L’ambiance s’est inversée avec le « Huawei-Gate » en mars 2025, où les procureurs belges ont lancé une enquête sur des influences présumées de Huawei, divulguée publiquement et provoquant l’indignation au Parlement. Ce scandale, survenu deux ans après le Qatargate, met en accusation des lobbyistes de Huawei pour corruption active, participation à une organisation criminelle et blanchiment d’argent. Les pratiques remontent à 2021 et impliquent des cadeaux somptueux – billets pour des événements sportifs, frais de voyage – offerts à des eurodéputés et assistants pour influencer les décisions sur la 5G et la politique commerciale européenne.

Parmi les suspects : Valerio Ottati, ancien assistant parlementaire devenu directeur du bureau bruxellois de Huawei ; Lucia Simeone, assistante d’un député italien du PPE, arrêtée en Italie le 19 mars 2025 ; et Nuno W.M., consultant portugais arrêté en France le 13 mars. L’enquête cible une quinzaine de personnes, dont une dizaine d’élus ou anciens élus des groupes PPE, S&D et ECR. Quatre individus ont été mis en examen pour corruption et organisation criminelle, une cinquième pour blanchiment. Des perquisitions massives – une centaine de policiers mobilisés le 13 mars au Parlement, au siège de Huawei et au Portugal – ont révélé des liens avec des tentatives d’influence, et les dirigeants de Huawei auraient été informés, selon des mandats d’arrêt.

Huawei, non inculpé directement, a indiqué que deux employés avaient violé des lois locales et été licenciés, tout en coopérant avec les autorités. Le Parlement et la Commission européenne ont réagi en suspendant l’accès aux représentants de Huawei dès le 14 mars, marquant un tournant dans les relations avec l’entreprise chinoise.

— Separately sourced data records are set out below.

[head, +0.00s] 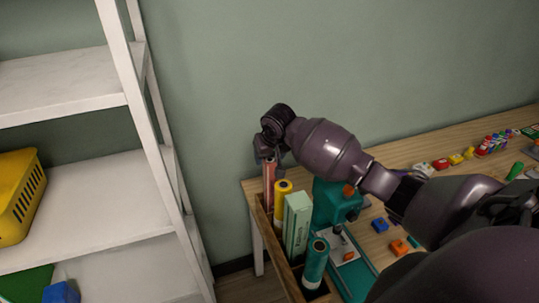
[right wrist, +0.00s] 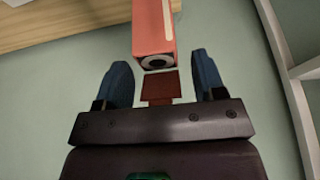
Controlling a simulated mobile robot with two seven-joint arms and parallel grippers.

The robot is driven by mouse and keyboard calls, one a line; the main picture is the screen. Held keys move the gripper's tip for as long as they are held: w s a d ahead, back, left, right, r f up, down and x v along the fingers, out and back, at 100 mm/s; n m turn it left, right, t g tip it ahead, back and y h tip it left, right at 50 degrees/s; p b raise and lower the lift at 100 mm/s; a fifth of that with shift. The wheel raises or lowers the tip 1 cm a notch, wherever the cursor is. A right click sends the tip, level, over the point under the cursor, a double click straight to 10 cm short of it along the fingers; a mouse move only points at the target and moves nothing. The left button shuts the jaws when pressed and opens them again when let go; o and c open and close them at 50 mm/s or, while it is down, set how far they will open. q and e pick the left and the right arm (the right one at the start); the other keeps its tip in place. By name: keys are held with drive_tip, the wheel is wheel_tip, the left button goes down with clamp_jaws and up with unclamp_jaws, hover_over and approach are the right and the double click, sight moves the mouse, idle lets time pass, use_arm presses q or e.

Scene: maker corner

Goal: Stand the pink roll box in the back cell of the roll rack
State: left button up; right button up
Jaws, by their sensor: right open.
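The pink roll box (head: 269,173) stands upright at the back end of the wooden roll rack (head: 261,217) in the head view, in its back cell. Its lower part is hidden by the rack wall. My right gripper (head: 267,152) is just above the box's top. In the right wrist view, my right gripper (right wrist: 164,70) is open, its blue fingers apart. The end of the pink box (right wrist: 153,32), with a round dark opening, lies around the fingertips, with gaps at both sides. My left gripper is not in view.
The rack also holds a yellow roll (head: 283,202), a pale green box (head: 297,222) and a teal roll (head: 315,263). A teal machine (head: 335,204) stands close right of them. A white shelf (head: 110,190) is at left. Small coloured parts lie on the table at right.

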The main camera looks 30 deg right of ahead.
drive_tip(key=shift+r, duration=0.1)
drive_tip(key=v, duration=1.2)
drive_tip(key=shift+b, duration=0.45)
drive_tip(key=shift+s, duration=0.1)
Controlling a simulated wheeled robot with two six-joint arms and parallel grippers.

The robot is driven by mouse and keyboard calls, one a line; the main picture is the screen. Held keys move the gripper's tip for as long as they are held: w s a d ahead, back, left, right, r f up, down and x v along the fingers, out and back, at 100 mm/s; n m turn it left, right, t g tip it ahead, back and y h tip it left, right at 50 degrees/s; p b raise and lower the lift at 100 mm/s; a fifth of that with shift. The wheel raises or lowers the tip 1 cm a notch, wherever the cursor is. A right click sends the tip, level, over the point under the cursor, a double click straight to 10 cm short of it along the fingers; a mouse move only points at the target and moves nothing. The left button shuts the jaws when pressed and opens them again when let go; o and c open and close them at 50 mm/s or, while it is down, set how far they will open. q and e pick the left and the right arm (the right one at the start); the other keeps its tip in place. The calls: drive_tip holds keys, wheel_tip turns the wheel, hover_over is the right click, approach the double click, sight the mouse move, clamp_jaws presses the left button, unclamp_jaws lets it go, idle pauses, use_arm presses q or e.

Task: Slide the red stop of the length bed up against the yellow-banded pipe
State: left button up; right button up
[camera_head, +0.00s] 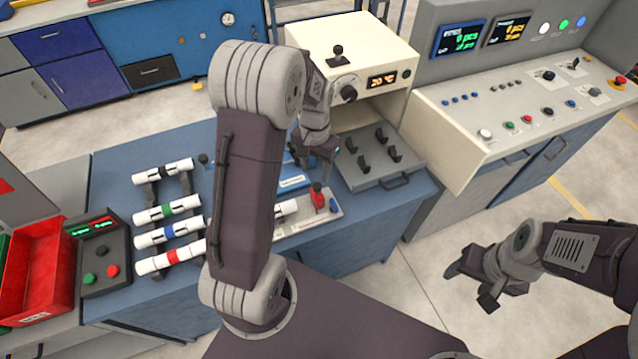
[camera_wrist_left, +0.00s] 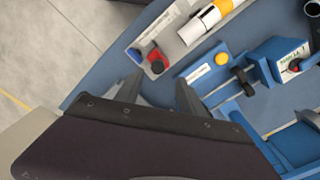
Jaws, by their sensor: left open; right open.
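The length bed (camera_head: 330,212) is a pale rail at the near right edge of the blue bench; it also shows in the left wrist view (camera_wrist_left: 172,42). Its red stop (camera_head: 318,197) stands near the right end and shows in the left wrist view (camera_wrist_left: 157,62). The white yellow-banded pipe (camera_wrist_left: 208,18) lies on the bed, with a gap between its end and the stop. My arm hides much of it in the head view, where one end (camera_head: 287,208) shows. My left gripper (camera_head: 318,152) is open and empty, above the bench. My right gripper (camera_head: 472,284) is open, away from the bench.
Several banded pipes (camera_head: 168,212) lie on a rack at left, near a red bin (camera_head: 40,268) and a button box (camera_head: 103,258). A grey tray with dark hooks (camera_head: 380,160) and a cream heater box (camera_head: 350,60) stand beyond. A blue fixture (camera_wrist_left: 207,72) is beside the bed.

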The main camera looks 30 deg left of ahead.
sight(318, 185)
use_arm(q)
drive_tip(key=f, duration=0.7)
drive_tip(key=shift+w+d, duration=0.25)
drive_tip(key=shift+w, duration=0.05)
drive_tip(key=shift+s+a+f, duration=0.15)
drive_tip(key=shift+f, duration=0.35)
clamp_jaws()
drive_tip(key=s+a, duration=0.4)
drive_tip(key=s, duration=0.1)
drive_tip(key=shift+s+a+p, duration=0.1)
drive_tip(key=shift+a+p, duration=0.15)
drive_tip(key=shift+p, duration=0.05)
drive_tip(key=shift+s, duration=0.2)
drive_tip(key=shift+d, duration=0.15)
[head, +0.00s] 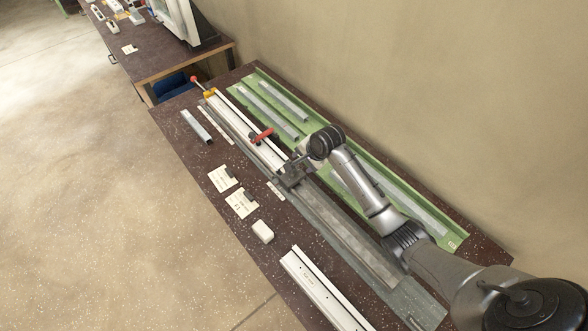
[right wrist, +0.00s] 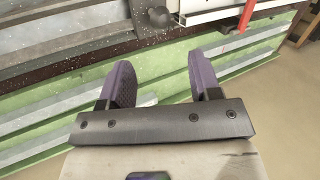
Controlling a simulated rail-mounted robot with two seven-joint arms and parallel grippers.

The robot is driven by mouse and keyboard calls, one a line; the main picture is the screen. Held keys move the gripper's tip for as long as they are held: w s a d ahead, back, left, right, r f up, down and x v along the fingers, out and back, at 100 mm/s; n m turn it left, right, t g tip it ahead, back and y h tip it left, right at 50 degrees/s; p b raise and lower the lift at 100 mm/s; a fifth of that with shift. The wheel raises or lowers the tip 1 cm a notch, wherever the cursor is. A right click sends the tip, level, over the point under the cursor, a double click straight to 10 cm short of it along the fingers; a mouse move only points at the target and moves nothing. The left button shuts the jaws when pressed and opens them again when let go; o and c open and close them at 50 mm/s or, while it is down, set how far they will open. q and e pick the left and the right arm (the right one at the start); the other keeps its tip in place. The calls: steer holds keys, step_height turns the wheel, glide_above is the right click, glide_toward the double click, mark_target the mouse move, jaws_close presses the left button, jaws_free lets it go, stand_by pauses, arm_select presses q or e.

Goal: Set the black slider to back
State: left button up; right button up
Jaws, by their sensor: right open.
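A long pale clamp rail (head: 232,117) runs along the dark bench. A red lever (head: 262,134) with a dark base stands partway along it; the lever also shows at the top right of the right wrist view (right wrist: 247,14). A dark round knob (right wrist: 158,17) on a grey block shows at the top of that view; it may belong to the black slider, but I cannot tell. My left gripper is out of view.
A green tray (head: 312,133) with metal strips lies along the wall side. White cards (head: 241,203), a small white block (head: 262,231), a short grey profile (head: 197,126) and a long white profile (head: 322,290) lie on the near side. Another bench (head: 150,55) stands beyond.

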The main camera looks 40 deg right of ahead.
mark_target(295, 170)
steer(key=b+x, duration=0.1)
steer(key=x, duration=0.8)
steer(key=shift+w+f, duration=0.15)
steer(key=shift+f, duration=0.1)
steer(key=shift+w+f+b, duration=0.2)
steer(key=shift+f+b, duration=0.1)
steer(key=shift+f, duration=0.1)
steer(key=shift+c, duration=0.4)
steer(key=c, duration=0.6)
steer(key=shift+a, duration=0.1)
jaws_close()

Le point de rupture : excès de pouvoir et erreurs belges

L’affrontement culmine quand les procureurs demandent la levée d’immunité d’une eurodéputée pour une réunion Huawei qu’elle n’a jamais fréquentée, forçant un retrait embarrassant. Metsola dénonce cette « négligence » et s’engage à protéger l’institution contre des allégations non vérifiées. 

Depuis, le Parlement résiste à des demandes pour quatre autres législateurs. Six mois plus tard, aucun vote n’est programmé, qualifié de résistance « sans précédent » par des sources internes, illustrant comment la justice belge pousse les limites malgré ses faux pas. Ces retards s’ajoutent à ceux du Qatargate, où des levées d’immunité comme celle de Tarabella ont traîné, amplifiant les frustrations.

Échanges tendus en commission

En juillet, la commission JURI, présidée par Ilhan Kyuchyuk, convoque le procureur fédéral Ann Fransen pour une session « tendue » à huis clos. Kyuchyuk critique l’affaire comme « pas suffisamment étayée » dans une lettre, exigeant précisions sur infractions, base juridique et preuves. 

Fransen répond en septembre que le Parlement doit seulement vérifier l’absence de motifs politiques, sans accéder aux preuves pour éviter de compromettre l’enquête et la présomption d’innocence. Elle insiste sur la nécessité de lever l’immunité tôt pour recueillir des preuves, bloquées sinon par l’immunité. Le parquet belge décline tout commentaire supplémentaire en raison de la procédure en cours.

Implications pour l’UE : une vulnérabilité exposée et des réformes urgentes

Cette impasse révèle une faiblesse de l’UE face aux influences étrangères, où la justice belge voit du crime là où le Parlement voit de la politique, amplifiant les tensions par ses pouvoirs limités face à l’immunité. Les scandales comme le Qatargate et le Huawei-Gate soulignent des failles structurelles : un lobbying agressif par des acteurs comme la Chine ou le Qatar, des ONG utilisées comme vecteurs, et un risque d’espionnage, avec des appels à interdire les appareils Huawei dans les institutions. 

Les délais – habituellement cinq mois, parfois plus d’un an – paralysent les enquêtes.

Des eurodéputés admettent que les décisions d’immunité deviennent politiques, tandis que d’autres accusent les procureurs de nuire sans preuves solides.

La collaboration de Panzeri pourrait accélérer les révélations, mais elle met aussi en lumière les limites des outils anti-corruption actuels.

En juin, Metsola promet de revoir la coopération avec la police belge et rappelle les règles aux États membres via une lettre officielle. Des voix comme Daniel Freund (Verts) et Fabienne Keller (Renew) appellent à un organe d’éthique commun pour renforcer la transparence. 

Pour l’instant, la coopération est gelée, soulignant un défi de la justice belge à l’autorité parlementaire, avec des répercussions sur la transparence et la lutte anticorruption en Europe. Ces affaires érodent la confiance des citoyens et appellent à des réformes urgentes pour imposer une totale transparence concernant les activités de lobbying au sein de l’institution européenne.